▶ [INSTRUCTIONS TO FOLLOW]
Look through the entries below and extract exactly the lines from the one containing "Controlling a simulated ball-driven" through the one containing "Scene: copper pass", ends included.

▶ [SUPPLIED RECORDS]

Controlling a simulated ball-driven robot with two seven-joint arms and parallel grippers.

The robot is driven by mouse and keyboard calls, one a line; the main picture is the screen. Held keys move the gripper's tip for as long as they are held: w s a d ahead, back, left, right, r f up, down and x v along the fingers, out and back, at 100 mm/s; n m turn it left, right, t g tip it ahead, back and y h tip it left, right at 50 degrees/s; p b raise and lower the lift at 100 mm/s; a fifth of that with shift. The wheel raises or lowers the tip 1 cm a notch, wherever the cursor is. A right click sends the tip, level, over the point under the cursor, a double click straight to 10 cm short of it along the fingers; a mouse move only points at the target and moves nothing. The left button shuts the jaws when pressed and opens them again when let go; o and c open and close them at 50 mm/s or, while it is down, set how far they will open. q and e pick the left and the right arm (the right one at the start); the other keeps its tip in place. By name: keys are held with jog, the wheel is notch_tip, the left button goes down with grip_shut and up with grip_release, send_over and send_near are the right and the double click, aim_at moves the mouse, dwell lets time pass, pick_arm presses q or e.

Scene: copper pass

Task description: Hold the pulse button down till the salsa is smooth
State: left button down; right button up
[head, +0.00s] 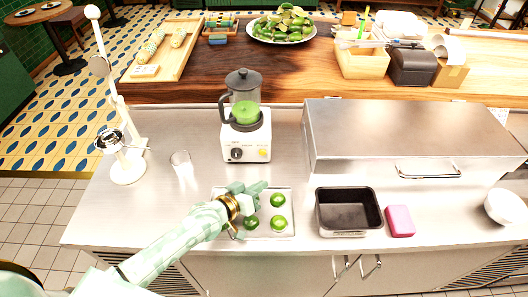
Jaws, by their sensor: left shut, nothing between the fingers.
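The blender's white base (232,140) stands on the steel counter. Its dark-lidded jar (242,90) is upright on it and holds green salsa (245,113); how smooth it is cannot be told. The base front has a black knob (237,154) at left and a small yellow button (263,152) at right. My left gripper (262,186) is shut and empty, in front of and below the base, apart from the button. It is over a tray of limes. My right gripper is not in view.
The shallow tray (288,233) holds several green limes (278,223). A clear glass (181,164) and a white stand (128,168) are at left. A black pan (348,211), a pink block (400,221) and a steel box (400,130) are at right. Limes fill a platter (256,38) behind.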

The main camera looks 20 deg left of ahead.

--

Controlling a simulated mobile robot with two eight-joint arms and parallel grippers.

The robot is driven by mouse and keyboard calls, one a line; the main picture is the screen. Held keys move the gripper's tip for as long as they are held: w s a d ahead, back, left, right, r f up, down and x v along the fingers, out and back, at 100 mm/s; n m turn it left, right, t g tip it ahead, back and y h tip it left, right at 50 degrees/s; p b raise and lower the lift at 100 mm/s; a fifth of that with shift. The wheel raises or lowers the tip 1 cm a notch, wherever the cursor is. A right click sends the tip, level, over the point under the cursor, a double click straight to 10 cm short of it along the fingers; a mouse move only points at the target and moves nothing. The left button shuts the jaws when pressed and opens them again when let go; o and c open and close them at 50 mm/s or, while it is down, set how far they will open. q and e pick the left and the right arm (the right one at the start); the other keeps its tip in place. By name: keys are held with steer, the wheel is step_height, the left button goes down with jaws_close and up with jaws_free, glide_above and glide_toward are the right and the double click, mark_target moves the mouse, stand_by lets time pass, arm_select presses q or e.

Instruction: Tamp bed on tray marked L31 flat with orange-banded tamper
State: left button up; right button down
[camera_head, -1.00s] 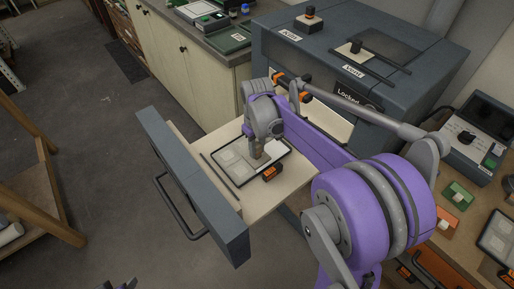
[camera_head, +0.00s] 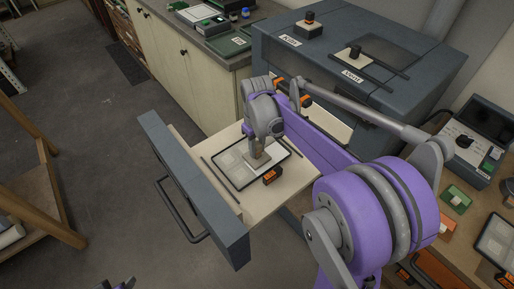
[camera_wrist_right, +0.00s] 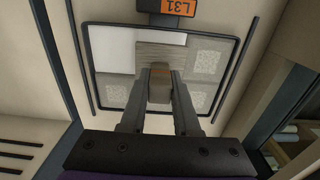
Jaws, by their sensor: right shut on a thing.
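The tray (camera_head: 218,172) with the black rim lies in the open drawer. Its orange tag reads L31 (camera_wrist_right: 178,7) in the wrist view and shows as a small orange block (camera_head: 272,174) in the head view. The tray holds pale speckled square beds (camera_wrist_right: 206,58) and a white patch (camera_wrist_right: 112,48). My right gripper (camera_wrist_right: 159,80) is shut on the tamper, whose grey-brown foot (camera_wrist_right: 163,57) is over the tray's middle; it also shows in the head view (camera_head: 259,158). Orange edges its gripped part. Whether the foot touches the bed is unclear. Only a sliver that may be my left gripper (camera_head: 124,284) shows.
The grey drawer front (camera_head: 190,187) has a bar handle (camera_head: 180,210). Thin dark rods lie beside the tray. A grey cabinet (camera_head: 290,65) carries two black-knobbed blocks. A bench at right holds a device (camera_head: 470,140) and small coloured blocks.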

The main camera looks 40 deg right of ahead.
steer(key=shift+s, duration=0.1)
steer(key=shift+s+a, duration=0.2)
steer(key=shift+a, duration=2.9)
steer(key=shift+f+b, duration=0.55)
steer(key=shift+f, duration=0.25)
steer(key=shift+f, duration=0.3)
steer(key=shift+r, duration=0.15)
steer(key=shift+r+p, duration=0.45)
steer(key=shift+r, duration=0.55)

...

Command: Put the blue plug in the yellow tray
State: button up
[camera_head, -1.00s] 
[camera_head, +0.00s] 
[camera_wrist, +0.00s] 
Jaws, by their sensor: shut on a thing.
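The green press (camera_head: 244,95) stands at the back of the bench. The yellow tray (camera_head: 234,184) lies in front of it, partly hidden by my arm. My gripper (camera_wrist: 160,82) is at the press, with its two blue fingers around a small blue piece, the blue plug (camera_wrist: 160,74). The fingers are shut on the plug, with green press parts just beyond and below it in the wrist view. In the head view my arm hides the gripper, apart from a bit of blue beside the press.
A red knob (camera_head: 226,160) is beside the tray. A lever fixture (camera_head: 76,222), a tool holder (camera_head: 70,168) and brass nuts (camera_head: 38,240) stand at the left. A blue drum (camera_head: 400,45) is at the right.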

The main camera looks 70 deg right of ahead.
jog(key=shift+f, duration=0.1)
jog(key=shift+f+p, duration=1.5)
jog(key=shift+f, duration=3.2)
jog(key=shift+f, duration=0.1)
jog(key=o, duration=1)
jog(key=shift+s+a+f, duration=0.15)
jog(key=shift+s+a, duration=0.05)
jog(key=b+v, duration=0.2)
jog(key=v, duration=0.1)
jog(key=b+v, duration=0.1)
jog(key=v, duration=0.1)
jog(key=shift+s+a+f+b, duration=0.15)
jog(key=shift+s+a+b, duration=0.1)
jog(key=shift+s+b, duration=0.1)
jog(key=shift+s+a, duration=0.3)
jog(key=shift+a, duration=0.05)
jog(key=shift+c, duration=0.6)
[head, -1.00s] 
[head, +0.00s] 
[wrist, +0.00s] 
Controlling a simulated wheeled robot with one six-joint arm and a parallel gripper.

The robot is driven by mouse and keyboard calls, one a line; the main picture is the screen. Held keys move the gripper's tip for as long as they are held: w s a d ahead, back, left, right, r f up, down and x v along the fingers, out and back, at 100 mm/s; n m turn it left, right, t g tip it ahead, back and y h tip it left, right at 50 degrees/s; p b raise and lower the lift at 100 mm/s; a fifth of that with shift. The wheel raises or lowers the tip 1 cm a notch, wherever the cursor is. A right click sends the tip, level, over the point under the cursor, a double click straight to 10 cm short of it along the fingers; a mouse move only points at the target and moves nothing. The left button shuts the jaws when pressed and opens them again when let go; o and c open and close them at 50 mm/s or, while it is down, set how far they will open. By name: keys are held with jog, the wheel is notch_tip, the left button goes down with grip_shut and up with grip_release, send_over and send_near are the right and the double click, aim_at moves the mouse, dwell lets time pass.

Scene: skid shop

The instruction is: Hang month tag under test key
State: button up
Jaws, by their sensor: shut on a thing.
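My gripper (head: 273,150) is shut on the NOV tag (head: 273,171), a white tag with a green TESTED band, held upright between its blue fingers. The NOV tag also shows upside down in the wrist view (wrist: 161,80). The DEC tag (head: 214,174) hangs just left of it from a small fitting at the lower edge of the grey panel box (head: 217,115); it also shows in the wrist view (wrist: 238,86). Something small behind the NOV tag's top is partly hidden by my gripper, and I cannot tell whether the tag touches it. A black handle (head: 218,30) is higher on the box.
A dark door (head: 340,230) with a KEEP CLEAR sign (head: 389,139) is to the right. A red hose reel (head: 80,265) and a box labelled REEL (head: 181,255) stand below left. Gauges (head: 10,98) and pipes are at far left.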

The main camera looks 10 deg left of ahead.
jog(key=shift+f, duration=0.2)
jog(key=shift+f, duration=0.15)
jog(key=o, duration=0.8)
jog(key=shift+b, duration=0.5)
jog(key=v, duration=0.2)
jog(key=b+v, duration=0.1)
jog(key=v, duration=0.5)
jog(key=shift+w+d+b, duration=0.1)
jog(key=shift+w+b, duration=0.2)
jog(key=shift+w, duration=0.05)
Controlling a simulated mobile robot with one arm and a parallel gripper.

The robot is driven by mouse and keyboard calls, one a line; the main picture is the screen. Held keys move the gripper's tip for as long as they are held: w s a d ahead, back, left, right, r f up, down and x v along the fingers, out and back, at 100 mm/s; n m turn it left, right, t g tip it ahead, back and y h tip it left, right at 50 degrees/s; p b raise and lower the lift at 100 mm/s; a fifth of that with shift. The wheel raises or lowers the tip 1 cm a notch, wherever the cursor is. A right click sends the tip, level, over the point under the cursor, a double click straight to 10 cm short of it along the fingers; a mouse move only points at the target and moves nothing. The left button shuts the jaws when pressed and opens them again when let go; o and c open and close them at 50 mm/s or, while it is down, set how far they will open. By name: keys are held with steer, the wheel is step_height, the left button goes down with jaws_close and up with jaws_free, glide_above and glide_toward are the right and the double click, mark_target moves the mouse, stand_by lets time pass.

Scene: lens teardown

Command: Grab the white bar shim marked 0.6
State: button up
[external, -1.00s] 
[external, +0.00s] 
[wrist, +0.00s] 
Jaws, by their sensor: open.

▶ [FULL SOLUTION]
Controlling a simulated ball-driven robot with two seven-joint arms and parallel grippers.

The robot is driven by mouse and keyboard calls, one a line; the main picture is the screen. Held keys move the gripper's tip for as long as they are held: w s a d ahead, back, left, right, r f up, down and x v along the fingers, out and back, at 100 mm/s; n m turn it left, right, t g tip it ahead, back and y h tip it left, right at 50 degrees/s; p b raise and lower the lift at 100 mm/s; a fifth of that with shift. The wheel raises or lowers the tip 1 cm a notch, wherever the cursor is. A right click sends the tip, level, over the point under the cursor, a double click straight to 10 cm short of it along the fingers; a mouse move only points at the target and moves nothing. The left button shuts the jaws when pressed and opens them again when let go; o and c open and close them at 50 mm/s or, while it is down, set how far they will open. q and e pick the left and the right arm (the right one at the start); the other keeps its tip in place. By name: keys are held with jog, the wheel is notch_tip, the left button goes down with grip_shut and up with grip_release, send_over and send_near are the right and the double click, aim_at moves the mouse, dwell lets time pass, pick_arm presses q or e.

Scene: copper pass

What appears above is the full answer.